Qui était Magnitski?
Sergeï Magnitski travaillait comme juriste pour la firme juridique américaine Firestone Duncan. Cette entreprise assurait les audits et autres opérations légales du fonds d’investissement international Hermitage Capital. L’homme d’affaires britannique Bill Browder, qui dirige Hermitage Capital, a été illégalement dépossédé de sa filiale russe et celle-ci a été réintégrée au nom d’une société fantôme qui avait réussi à obtenir de la part du fisc russe des remboursements de trop-perçus s’élevant à 5,4 milliards de roubles. Ce détournement colossal d’argent public a été rendu possible par le fait que les agents du ministère de l’Intérieur et des services fiscaux chargés de cette opération frauduleuse avaient des protecteurs à des niveaux très élevés du pouvoir (Svetova 20121).
Sergeï Magnitski identifie alors les fonctionnaires corrompus et transmet leurs noms au Parquet général de Russie. Sa dénonciation provoque la perquisition de son propre appartement et son arrestation en 2008, sous le chef d’inculpation d’aide à l’évasion fiscale. En prison, il est victime de mauvais traitements pour le forcer à renoncer à ses accusations contre les fonctionnaires corrompus et l’obliger à dénoncer son patron afin de justifier a posteriori le sort de la filiale russe d’Hermitage Capital. Sergeï Magnitski est mort en prison, à 37 ans. L’enquête publique a démontré qu’il avait été tué, mais personne n’a encore été inculpé. Il a payé de sa vie son refus de faire un faux témoignage.
Loi du Talion
En décembre 2012, le Congrès américain a adopté le projet de «loi Magnitski», qui interdit de visa américain 60 Russes dont les noms sont écrits sur la «liste Magnitski» et qui prévoit le gel de leurs avoirs aux États-Unis.
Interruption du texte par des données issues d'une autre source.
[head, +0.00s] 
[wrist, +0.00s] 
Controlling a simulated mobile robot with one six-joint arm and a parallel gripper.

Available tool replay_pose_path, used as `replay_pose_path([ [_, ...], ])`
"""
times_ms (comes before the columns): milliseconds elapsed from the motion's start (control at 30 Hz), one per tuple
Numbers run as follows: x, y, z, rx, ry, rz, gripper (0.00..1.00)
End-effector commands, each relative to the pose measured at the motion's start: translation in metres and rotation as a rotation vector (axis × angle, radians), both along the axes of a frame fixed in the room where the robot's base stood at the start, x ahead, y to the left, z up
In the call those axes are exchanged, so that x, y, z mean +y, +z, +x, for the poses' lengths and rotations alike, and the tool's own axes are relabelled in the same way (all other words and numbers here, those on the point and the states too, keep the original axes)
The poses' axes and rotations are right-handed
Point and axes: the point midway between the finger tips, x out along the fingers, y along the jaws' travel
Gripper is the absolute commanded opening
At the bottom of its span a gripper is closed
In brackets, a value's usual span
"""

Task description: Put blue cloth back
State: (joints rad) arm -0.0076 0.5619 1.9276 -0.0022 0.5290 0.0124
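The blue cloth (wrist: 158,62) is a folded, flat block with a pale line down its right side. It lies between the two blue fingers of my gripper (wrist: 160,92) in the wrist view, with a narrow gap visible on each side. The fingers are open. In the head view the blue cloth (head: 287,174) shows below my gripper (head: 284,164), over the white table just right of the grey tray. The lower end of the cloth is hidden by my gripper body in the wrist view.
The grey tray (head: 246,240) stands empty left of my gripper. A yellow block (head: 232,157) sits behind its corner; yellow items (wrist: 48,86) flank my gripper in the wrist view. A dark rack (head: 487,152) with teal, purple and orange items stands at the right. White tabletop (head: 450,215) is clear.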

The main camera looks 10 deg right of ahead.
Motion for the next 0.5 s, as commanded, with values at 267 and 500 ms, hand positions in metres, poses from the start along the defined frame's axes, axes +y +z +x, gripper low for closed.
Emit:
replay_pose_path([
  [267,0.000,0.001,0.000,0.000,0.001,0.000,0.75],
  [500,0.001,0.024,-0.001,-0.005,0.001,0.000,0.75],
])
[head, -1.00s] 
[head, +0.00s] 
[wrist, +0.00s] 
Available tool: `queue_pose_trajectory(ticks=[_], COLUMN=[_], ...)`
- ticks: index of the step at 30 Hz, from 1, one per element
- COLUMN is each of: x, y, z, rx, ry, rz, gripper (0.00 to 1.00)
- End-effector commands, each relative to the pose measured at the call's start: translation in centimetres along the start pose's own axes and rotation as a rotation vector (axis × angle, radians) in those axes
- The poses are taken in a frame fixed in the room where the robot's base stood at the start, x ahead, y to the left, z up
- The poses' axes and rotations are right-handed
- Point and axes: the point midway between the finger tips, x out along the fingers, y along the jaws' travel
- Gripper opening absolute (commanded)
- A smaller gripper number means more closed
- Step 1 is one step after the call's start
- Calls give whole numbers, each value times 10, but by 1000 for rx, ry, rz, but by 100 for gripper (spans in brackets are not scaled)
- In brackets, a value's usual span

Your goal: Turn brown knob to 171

Ces personnes sont associées à l’arrestation et à la mort de Magnitski en prison. Il s’agit de fonctionnaires du MVD (ministère des Affaires intérieures), du FSB (Services de sécurité fédéraux), du FNS (Service des impôts) ainsi que de juges de la cour d’arbitrage, de la procurature générale et du FSIN (Service d’exécution des peines).
En réponse à la loi Magnitski ratifiée le 14 décembre, Vladimir Poutine signe la loi anti-Magnitski le 28 décembre. Seuls deux députés de la Douma ont voté contre elle. Cette loi stipule que, désormais, les Américains n’ont plus le droit d’adopter des enfants russes.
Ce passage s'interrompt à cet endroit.